** Recorded robot episodes **
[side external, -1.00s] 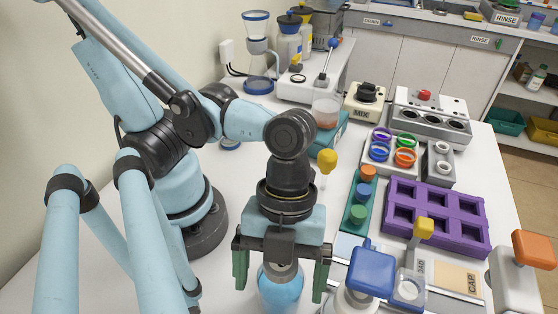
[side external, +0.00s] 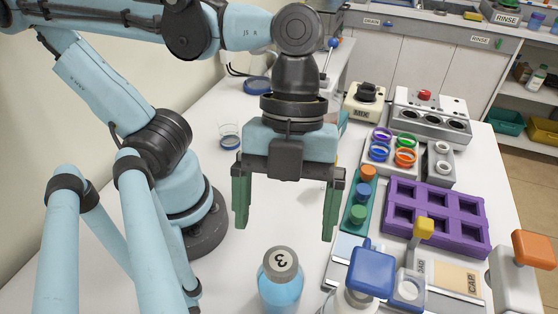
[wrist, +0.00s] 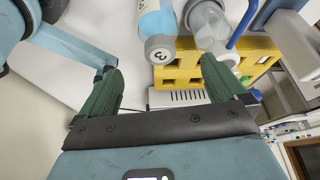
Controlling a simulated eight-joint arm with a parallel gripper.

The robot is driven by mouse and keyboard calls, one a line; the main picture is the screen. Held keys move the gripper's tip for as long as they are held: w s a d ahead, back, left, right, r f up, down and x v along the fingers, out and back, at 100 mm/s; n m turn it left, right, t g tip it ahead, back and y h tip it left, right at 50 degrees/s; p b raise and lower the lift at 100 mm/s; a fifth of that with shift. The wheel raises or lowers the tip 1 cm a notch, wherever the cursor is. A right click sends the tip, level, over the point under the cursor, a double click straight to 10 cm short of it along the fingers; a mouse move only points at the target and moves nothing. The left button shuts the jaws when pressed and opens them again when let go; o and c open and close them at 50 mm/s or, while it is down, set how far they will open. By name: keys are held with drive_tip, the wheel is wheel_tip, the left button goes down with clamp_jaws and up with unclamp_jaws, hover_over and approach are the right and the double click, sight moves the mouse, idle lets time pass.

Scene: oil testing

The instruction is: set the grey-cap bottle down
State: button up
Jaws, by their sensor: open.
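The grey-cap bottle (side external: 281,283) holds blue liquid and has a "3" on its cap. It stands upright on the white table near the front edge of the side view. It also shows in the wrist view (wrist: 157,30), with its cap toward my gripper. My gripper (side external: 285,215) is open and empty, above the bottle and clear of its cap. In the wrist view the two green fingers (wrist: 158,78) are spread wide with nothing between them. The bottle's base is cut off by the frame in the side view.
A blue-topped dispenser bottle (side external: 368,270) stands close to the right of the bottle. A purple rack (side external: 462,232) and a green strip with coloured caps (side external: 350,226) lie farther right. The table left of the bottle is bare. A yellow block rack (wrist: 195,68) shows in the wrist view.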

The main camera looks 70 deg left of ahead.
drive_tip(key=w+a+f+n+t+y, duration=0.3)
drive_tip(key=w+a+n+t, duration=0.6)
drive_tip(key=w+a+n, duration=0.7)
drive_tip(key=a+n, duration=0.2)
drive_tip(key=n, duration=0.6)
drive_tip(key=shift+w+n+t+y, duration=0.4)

---

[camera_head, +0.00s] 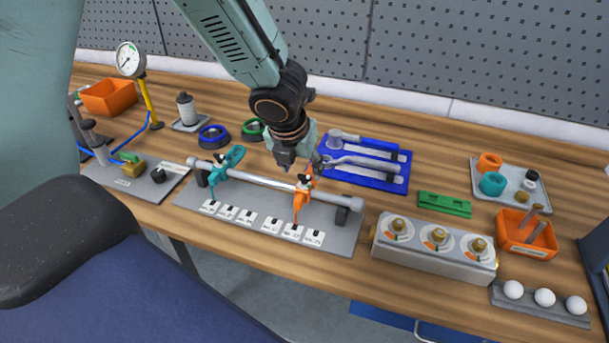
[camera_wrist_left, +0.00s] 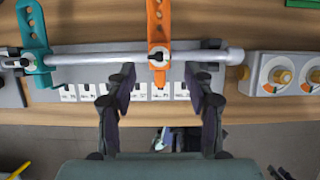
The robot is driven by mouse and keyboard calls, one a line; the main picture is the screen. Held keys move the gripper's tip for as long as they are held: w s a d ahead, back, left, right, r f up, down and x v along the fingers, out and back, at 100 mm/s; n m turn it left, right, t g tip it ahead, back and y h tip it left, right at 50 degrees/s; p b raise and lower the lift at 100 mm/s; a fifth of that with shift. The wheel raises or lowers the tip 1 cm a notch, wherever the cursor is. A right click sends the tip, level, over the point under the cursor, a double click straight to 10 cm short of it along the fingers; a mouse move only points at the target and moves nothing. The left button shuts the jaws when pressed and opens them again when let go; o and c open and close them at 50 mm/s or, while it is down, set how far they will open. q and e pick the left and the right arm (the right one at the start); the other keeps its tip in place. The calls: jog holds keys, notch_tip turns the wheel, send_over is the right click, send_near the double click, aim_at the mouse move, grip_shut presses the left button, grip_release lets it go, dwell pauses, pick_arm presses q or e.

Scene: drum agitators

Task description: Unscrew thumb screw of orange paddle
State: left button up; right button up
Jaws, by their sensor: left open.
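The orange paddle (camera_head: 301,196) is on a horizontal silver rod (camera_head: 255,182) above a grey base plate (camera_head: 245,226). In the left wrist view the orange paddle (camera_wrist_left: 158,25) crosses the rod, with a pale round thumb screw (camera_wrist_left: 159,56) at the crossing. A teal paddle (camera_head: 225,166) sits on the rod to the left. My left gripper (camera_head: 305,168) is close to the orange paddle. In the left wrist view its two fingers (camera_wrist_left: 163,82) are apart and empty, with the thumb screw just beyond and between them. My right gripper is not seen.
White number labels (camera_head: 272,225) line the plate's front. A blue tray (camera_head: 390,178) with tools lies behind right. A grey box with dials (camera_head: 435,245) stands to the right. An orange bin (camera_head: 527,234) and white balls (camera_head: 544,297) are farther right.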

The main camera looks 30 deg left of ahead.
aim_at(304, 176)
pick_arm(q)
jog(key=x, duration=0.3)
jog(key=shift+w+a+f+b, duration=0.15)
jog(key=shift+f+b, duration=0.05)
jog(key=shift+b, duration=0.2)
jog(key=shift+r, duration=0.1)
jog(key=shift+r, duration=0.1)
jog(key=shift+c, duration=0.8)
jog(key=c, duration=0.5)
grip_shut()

--

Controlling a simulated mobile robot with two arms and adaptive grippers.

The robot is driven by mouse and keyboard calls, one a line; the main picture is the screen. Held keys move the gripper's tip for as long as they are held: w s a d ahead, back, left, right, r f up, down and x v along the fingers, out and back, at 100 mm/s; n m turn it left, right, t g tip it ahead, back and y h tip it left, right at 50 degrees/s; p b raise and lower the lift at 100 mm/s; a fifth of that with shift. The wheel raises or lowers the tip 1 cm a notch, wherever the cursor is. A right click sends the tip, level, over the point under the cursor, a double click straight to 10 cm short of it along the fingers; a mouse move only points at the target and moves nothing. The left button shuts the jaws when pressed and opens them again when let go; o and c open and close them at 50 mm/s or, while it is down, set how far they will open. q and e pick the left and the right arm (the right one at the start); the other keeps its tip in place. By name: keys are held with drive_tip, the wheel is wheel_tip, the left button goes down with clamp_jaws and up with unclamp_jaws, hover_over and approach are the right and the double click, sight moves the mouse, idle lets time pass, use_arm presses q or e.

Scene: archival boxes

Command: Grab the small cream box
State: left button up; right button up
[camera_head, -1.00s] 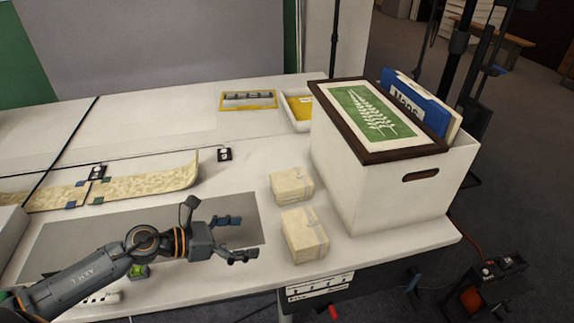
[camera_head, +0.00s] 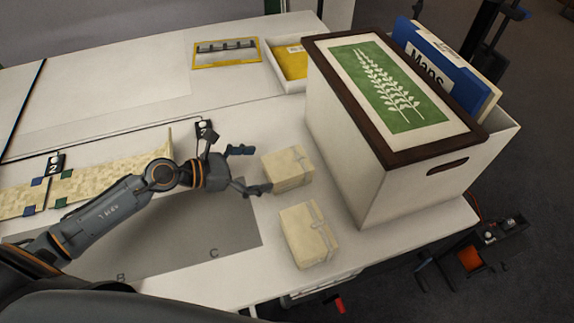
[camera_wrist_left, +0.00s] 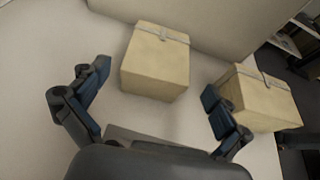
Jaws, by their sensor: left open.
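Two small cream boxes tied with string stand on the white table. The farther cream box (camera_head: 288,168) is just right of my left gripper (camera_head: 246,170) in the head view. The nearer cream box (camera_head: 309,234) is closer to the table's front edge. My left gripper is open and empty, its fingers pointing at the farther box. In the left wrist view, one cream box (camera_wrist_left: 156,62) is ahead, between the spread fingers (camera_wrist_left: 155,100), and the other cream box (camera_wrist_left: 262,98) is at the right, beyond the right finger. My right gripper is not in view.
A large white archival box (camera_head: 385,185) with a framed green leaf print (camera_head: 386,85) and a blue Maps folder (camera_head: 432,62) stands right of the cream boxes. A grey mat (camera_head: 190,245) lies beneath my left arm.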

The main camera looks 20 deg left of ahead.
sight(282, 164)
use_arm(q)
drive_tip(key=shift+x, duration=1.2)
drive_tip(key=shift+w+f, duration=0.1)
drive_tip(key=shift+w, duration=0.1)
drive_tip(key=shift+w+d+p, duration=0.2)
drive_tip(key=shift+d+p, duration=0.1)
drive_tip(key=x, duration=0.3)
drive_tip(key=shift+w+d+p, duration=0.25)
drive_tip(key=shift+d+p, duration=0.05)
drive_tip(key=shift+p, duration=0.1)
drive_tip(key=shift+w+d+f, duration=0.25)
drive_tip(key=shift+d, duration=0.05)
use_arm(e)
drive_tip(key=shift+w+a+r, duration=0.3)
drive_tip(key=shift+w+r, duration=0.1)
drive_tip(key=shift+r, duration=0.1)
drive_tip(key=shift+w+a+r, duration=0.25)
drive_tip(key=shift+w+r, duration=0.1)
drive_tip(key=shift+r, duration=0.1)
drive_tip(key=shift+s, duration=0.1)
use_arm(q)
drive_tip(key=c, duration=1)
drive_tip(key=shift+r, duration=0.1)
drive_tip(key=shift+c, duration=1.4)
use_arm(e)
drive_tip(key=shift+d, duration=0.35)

** Task description **
Give again the lines from "[wrist, +0.00s]" to "Controlling a simulated eight-joint" exactly, both of those lines included, and do not include any pictures.

** Full solution **
[wrist, +0.00s] 
Controlling a simulated eight-joint arm with a parallel gripper.

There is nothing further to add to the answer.